**Exercise**
Output all the data exactly. Pictures do not belong in the copy.

[Records]
------------------------------
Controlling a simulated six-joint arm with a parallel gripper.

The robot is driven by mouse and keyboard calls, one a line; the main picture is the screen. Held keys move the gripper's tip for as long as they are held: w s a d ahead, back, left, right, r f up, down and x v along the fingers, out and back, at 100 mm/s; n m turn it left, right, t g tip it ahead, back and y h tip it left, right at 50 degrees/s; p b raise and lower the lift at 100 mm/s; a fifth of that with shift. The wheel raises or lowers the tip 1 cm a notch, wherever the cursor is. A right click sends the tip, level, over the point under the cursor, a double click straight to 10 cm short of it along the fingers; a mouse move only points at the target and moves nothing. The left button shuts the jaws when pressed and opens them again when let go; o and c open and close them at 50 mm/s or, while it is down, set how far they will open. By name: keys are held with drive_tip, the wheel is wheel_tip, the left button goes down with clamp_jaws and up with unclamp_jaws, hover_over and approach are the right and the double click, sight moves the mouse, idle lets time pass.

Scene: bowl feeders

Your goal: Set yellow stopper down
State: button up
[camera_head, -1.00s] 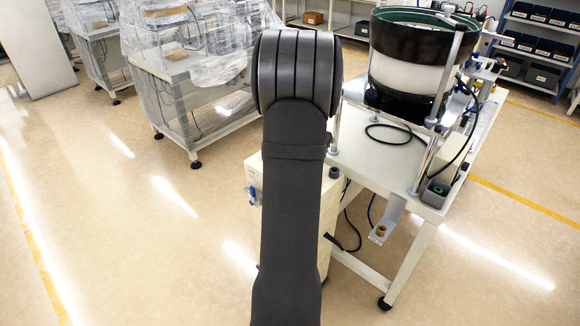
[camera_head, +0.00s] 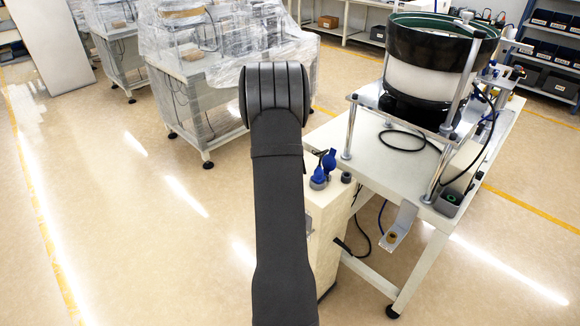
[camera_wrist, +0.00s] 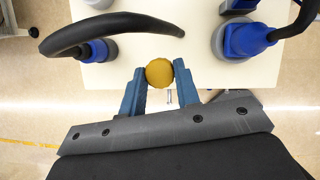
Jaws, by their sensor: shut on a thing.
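In the wrist view, the yellow stopper (camera_wrist: 159,73) is a round, textured piece held between the two blue fingers of my gripper (camera_wrist: 158,74). My gripper is shut on it, near the edge of a cream-white surface (camera_wrist: 150,20). How high the stopper is above that surface, I cannot tell. In the head view my dark arm hides my gripper and the stopper.
Two blue fittings on grey bases, one left (camera_wrist: 98,50) and one right (camera_wrist: 245,40), flank the stopper. A thick black hose (camera_wrist: 110,22) curves over the left one. The bowl feeder (camera_head: 432,70) stands on a white table (camera_head: 385,175) at right.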

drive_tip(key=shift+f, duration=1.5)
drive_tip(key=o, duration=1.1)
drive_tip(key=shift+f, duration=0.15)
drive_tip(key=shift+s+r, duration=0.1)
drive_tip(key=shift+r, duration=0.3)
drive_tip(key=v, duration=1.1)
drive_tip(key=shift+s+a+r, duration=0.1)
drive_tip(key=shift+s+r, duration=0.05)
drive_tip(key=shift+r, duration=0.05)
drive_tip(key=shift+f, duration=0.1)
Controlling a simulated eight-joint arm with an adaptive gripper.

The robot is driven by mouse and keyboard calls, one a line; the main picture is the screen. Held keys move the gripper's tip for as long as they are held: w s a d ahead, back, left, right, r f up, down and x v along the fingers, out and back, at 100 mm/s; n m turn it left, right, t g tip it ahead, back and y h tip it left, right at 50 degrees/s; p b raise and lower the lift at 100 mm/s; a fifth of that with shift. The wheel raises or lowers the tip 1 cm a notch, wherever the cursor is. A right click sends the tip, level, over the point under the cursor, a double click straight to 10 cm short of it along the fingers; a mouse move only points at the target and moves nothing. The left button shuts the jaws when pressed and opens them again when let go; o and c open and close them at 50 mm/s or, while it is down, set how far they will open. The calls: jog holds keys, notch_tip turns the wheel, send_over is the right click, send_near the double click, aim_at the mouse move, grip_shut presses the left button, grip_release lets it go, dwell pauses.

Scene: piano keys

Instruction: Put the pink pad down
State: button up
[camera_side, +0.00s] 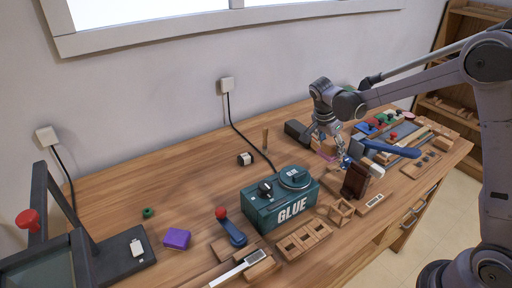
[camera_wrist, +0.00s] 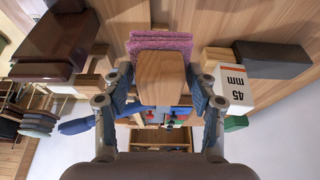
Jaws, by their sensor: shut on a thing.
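The pink pad (camera_wrist: 160,40) is at the top middle of the wrist view, with a wooden block (camera_wrist: 162,78) in front of it that looks like its grip. My gripper (camera_wrist: 162,84) is shut on this wooden block, one finger on each side. In the side view the pink pad (camera_side: 326,155) shows as a small pink strip below my gripper (camera_side: 327,142), towards the back right of the bench. I cannot tell whether the pad touches the bench top.
A dark brown block (camera_side: 355,181) stands just in front of my gripper. A dark grey block (camera_side: 298,131) lies to its left. A white "45 mm" block (camera_wrist: 237,87) is close on the right in the wrist view. The green glue box (camera_side: 281,199) is front left. The bench's left middle is fairly clear.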

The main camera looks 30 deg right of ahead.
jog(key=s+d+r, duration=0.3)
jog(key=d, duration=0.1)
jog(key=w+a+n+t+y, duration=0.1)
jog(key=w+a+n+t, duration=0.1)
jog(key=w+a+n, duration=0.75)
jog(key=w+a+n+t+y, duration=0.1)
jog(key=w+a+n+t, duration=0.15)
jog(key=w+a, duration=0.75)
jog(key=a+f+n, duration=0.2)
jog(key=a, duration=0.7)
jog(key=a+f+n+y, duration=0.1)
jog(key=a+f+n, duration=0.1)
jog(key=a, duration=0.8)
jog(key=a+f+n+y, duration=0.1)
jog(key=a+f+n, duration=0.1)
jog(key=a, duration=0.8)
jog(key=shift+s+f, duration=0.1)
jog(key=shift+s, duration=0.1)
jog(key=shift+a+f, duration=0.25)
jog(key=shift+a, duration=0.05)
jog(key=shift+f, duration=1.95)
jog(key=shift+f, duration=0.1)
------------------------------
**Exercise response**
Controlling a simulated six-joint arm with a parallel gripper.

The robot is driven by mouse and keyboard calls, one a line; the main picture is the screen. Held keys move the gripper's tip for as long as they are held: w s a d ahead, back, left, right, r f up, down and x v along the fingers, out and back, at 100 mm/s; n m turn it left, right, t g tip it ahead, back and y h tip it left, right at 50 degrees/s; p b raise and lower the lift at 100 mm/s; a fifth of that with shift. The wheel raises or lowers the tip 1 cm a notch, wherever the cursor is. A right click sends the tip, level, over the point under the cursor, a double click straight to 10 cm short of it along the fingers; a mouse move only points at the target and moves nothing. The left button shuts the jaws when pressed and opens them again when let go; o and c open and close them at 50 mm/s or, while it is down, set how far they will open. By name: keys are held with drive_tip, the wheel is wheel_tip, the left button goes down with clamp_jaws and up with unclamp_jaws, hover_over and approach are the right and the double click, sight moves the mouse, idle lets time pass.

Scene: bowl feeders

Your goal: Set yellow stopper down
State: button up
[camera_head, -1.00s] 
[camera_head, +0.00s] 
[camera_wrist, +0.00s] 
Jaws, by their sensor: shut on a thing.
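In the wrist view, the yellow stopper (camera_wrist: 159,73) is a round, textured piece held between the two blue fingers of my gripper (camera_wrist: 158,74). My gripper is shut on it, near the edge of a cream-white surface (camera_wrist: 150,20). How high the stopper is above that surface, I cannot tell. In the head view my dark arm hides my gripper and the stopper.
Two blue fittings on grey bases, one left (camera_wrist: 98,50) and one right (camera_wrist: 245,40), flank the stopper. A thick black hose (camera_wrist: 110,22) curves over the left one. The bowl feeder (camera_head: 432,70) stands on a white table (camera_head: 385,175) at right.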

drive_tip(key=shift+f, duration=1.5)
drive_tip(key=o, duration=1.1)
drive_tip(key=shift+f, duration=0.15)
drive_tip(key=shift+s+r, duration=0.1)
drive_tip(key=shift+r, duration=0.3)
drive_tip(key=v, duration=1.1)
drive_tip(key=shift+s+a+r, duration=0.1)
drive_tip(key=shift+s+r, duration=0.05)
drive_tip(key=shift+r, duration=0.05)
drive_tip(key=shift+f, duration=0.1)
Controlling a simulated eight-joint arm with an adaptive gripper.

The robot is driven by mouse and keyboard calls, one a line; the main picture is the screen. Held keys move the gripper's tip for as long as they are held: w s a d ahead, back, left, right, r f up, down and x v along the fingers, out and back, at 100 mm/s; n m turn it left, right, t g tip it ahead, back and y h tip it left, right at 50 degrees/s; p b raise and lower the lift at 100 mm/s; a fifth of that with shift. The wheel raises or lowers the tip 1 cm a notch, wherever the cursor is. A right click sends the tip, level, over the point under the cursor, a double click straight to 10 cm short of it along the fingers; a mouse move only points at the target and moves nothing. The left button shuts the jaws when pressed and opens them again when let go; o and c open and close them at 50 mm/s or, while it is down, set how far they will open. The calls: jog holds keys, notch_tip turns the wheel, send_over is the right click, send_near the double click, aim_at the mouse move, grip_shut presses the left button, grip_release lets it go, dwell pauses.

Scene: piano keys

Instruction: Put the pink pad down
State: button up
[camera_side, +0.00s] 
[camera_wrist, +0.00s] 
Jaws, by their sensor: shut on a thing.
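The pink pad (camera_wrist: 160,40) is at the top middle of the wrist view, with a wooden block (camera_wrist: 162,78) in front of it that looks like its grip. My gripper (camera_wrist: 162,84) is shut on this wooden block, one finger on each side. In the side view the pink pad (camera_side: 326,155) shows as a small pink strip below my gripper (camera_side: 327,142), towards the back right of the bench. I cannot tell whether the pad touches the bench top.
A dark brown block (camera_side: 355,181) stands just in front of my gripper. A dark grey block (camera_side: 298,131) lies to its left. A white "45 mm" block (camera_wrist: 237,87) is close on the right in the wrist view. The green glue box (camera_side: 281,199) is front left. The bench's left middle is fairly clear.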

The main camera looks 30 deg right of ahead.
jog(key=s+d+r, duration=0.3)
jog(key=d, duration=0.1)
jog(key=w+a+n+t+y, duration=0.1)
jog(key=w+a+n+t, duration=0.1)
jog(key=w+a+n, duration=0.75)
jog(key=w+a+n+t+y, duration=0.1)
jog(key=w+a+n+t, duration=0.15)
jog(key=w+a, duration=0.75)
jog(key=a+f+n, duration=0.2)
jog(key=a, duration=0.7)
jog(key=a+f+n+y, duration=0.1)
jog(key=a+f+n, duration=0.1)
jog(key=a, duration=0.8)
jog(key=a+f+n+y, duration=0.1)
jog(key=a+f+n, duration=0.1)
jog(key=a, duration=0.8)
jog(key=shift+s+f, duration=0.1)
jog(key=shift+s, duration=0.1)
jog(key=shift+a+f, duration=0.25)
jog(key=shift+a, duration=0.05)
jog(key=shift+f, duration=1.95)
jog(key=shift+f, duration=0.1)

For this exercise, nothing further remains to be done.